The Künstlerroman is having a moment—at least according to novelist Erin Somers, who earlier this year published an essay in Gawker examining the “resurgence of a [German] word for a specific kind of novel, a novel about an artist coming into maturity.” This was welcome news to me, as both a lover of the genre and a debut author publishing my own Künstlerroman: Sirens & Muses, about a group portrait of four artists who are drawn into a web of rivalry and desire, first at an elite art school and later in New York City.
I’m the daughter and the wife of visual artists, and I’ve long been fascinated by the creative processes of people whose work involves material: paint and canvas, wood and cloth, ink and charcoal. For years I’ve hovered on the outskirts of that world: after a childhood surrounded by my mother’s art, I went to college next door to the famed Rhode Island School of Design, whose students awed and intimidated me. As an undergraduate, I worked at my college’s art gallery and as a figure drawing model (the latter paid much better, though it admittedly involved being nude). And over the course of our decade-long relationship, I’ve had a front-row seat to my husband’s artistic and professional development, serving as his critique partner, sounding board, and occasional model.
When I set out to write Sirens & Muses, I wanted not only to capture the hothouse art school environment that I’d avidly observed from afar but also to dramatize artmaking and creativity—to take what is for most people a quiet, profoundly interior, often nonlinear undertaking and turn it into a story with extrinsic stakes and forward momentum. While working on my novel, I leaned on the Künstlerroman as a literary genre, studying many different interpretations of the portrait of the artist. These are some of my favorites. Though a Künstlerroman may portray any type of artist, I have focused here on books centering visual artists.
My Name is Asher Lev by Chaim Potok
In this classic novel from 1972, a prodigiously gifted Hasidic boy pursues his obsession with painting at the cost of his relationship with his family and the cloistered, deeply religious world of his upbringing. This is a gorgeous and heartbreaking story that vividly illustrates the agonizing conflict between tradition and individualism—a conflict with which Potok, whose Orthodox Jewish parents discouraged his pursuit of fiction and painting, was intimately familiar.
The Flamethrowers by Rachel Kushner
Set in the New York art world in the 1970s, this novel follows a young woman known only as Reno who moves to the city in the hopes of becoming an artist. There, she falls into a relationship with Sandro Valera, an Italian motorcycle scion and sculptor in the mold of Donald Judd. A rich, capacious meal of a novel, The Flamethrowers traces a young artist’s sentimental, political, and creative education at the hands of her older lover and the denizens of a bygone art scene.

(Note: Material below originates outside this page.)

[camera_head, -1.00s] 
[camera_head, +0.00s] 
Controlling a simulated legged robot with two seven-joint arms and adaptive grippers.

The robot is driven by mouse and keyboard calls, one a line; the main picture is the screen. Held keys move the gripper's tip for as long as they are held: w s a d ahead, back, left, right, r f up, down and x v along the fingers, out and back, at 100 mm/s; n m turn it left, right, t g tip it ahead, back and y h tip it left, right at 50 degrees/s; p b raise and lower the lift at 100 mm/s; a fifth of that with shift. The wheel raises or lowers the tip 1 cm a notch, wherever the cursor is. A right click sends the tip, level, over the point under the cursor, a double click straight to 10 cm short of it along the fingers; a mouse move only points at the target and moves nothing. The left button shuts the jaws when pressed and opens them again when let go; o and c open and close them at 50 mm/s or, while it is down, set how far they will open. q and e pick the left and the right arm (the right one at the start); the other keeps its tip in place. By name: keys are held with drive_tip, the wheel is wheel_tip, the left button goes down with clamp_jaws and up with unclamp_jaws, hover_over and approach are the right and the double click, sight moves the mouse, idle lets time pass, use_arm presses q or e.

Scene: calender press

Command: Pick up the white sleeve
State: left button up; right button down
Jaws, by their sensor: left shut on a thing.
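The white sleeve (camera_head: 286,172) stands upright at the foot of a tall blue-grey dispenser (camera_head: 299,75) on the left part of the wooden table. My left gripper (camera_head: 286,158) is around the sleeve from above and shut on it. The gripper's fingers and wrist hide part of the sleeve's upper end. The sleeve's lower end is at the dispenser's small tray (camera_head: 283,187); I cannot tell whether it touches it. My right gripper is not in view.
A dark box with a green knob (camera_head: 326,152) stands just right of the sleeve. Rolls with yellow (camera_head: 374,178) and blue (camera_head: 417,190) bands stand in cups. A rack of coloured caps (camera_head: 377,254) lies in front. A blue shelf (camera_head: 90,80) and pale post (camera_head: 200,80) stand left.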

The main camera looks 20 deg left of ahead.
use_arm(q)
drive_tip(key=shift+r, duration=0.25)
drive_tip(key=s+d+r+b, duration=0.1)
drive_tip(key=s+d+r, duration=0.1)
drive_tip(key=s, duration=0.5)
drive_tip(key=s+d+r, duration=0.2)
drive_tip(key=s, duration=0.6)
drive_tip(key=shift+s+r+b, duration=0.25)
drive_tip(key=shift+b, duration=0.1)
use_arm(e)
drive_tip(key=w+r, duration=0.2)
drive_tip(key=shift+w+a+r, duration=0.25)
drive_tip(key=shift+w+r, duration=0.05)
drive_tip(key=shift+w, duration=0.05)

The Blazing World by Siri Hustvedt
The heroine of this novel is Harriet Burden, a middle-aged artist whose brilliance has long been ignored by the art-world elite. Tired of being sidelined and diminished, Harriet enlists the help of three male artists to present her work as their own, a scheme that results in terrible consequences. Structured as a posthumous collection of interviews, diary entries, letters, newspaper reviews, and academic articles, The Blazing World is a cerebral, harrowing, and utterly engrossing portrait of an artist—and an indictment of the cruel gender bias that destroyed her.

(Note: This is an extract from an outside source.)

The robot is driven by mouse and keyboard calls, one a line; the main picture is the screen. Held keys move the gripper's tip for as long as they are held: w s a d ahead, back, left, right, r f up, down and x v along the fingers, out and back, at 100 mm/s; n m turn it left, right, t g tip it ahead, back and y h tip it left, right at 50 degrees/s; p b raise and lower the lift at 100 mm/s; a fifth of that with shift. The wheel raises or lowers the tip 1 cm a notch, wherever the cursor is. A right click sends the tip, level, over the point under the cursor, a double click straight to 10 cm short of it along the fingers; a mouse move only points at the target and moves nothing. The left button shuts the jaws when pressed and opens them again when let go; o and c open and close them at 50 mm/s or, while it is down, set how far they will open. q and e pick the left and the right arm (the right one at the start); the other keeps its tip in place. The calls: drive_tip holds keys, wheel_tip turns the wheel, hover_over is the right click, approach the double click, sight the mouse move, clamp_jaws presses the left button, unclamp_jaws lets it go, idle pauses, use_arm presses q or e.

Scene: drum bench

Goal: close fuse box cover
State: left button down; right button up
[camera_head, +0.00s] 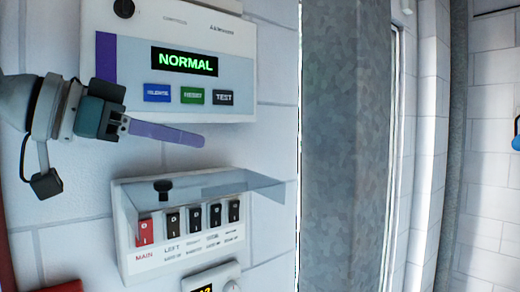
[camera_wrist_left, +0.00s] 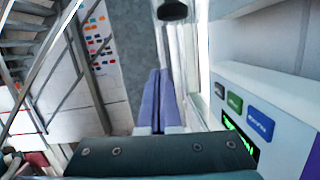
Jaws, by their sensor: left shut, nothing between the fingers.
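The fuse box (camera_head: 126,230) is a white case on the wall, with one red switch (camera_head: 144,232) and several black switches (camera_head: 194,219) in a row. Its clear cover (camera_head: 232,184) is raised and sticks out from the top of the box, leaving the switches exposed. A small black knob (camera_head: 162,186) shows at the cover's left part. My left gripper (camera_head: 198,139) is above the cover, apart from it, with its long purple fingers shut and empty. The shut fingers also show in the left wrist view (camera_wrist_left: 158,78). My right gripper is not in view.
A white control panel (camera_head: 230,60) with a green NORMAL display is just above my left gripper; its buttons (camera_wrist_left: 260,124) show in the left wrist view. A small device (camera_head: 212,280) sits below the fuse box. A grey column (camera_head: 345,150) stands to the right.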

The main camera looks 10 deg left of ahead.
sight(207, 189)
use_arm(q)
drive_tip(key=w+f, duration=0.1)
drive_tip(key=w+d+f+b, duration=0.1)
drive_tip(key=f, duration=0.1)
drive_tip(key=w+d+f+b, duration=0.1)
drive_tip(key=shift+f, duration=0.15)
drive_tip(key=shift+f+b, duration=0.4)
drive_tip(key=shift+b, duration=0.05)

Self-Portrait With Boy by Rachel Lyon
In this debut novel set in 1990s gentrifying Brooklyn, struggling photographer Lu Rile is scraping by and in danger of eviction when she accidentally captures a masterpiece: an image of her neighbor’s child falling to his death outside her window. In the aftermath of this tragedy, Lu is drawn into a friendship with the boy’s grieving mother and faces an increasingly painful dilemma: the photograph could jumpstart her career, but at what cost? This is an addictive, spellbinding exploration of sacrifice and the moral cost of ambition.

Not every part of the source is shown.